Distributed Ledger Technology (DLT) is in a very early stage of development. Sometimes confused with the blockchain technology underlying bitcoin, it is supposed to be its evolution designed to avoid the architectural choices that make bitcoin and blockchain unsuitable for securities settlement [1] and financial applications [2]. DLT is enjoying the blockchain hype originating from the resiliency of bitcoin operations, but it still lacks a reference implementation or strict technical specifications, beyond being a shared ledger using cryptographic tools (e.g. Corda [3, 4]). As such, it is difficult to discuss its promises and limitations. Nonetheless, some considerations are possible starting from the existing market infrastructure, the experience with operational blockchains, and the available elements of the public debate about DLT.

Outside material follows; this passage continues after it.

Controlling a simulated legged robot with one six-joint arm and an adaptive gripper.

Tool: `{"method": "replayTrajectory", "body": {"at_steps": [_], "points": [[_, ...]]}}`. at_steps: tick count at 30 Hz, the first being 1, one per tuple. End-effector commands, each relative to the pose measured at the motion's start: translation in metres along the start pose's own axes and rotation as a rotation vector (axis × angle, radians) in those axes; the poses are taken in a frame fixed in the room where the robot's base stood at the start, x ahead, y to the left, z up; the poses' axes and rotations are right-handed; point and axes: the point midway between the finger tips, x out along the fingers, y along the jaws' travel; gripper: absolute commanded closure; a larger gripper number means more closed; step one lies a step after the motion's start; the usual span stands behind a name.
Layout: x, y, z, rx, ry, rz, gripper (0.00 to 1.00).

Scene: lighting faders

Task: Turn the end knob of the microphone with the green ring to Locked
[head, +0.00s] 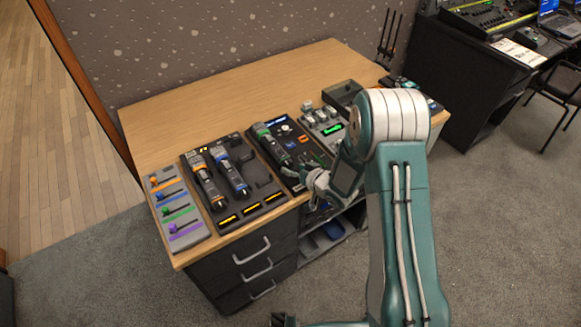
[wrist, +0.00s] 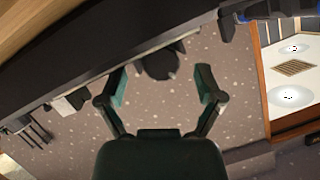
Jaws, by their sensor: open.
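The microphone with the green ring (head: 272,142) lies on a dark dock panel (head: 300,143) near the middle of the desk. Its green band shows toward the far end. Its near end lies close to my gripper (head: 307,170) and is partly hidden, so I cannot read its knob setting. In the wrist view my gripper (wrist: 158,86) is open, its two fingers apart. A dark rounded thing (wrist: 158,63) shows between the fingertips, apart from both; it may be the microphone's end, but I cannot tell surely.
Two other microphones, one with an orange ring (head: 203,180) and one with a blue ring (head: 230,172), lie on the dock to the left. A coloured fader panel (head: 178,207) is at the desk's left end. A switch panel (head: 325,127) and dark tray (head: 343,93) sit rightward.

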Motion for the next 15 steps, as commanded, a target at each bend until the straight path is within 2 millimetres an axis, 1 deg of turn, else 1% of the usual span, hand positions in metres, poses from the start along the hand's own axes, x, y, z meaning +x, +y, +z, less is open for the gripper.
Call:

For a broader context supporting the following answers, the reader is referred to Ametrano [5], Ammous [6], and Mainelli and Milne [7].

Do you agree with the list of possible benefits of the DLT for securities markets? Please explain, e.g., are these benefits unique to the DLT, are some more important than others, are some irrelevant?

Most of the benefits associated to the DLT are not really peculiar to this technology.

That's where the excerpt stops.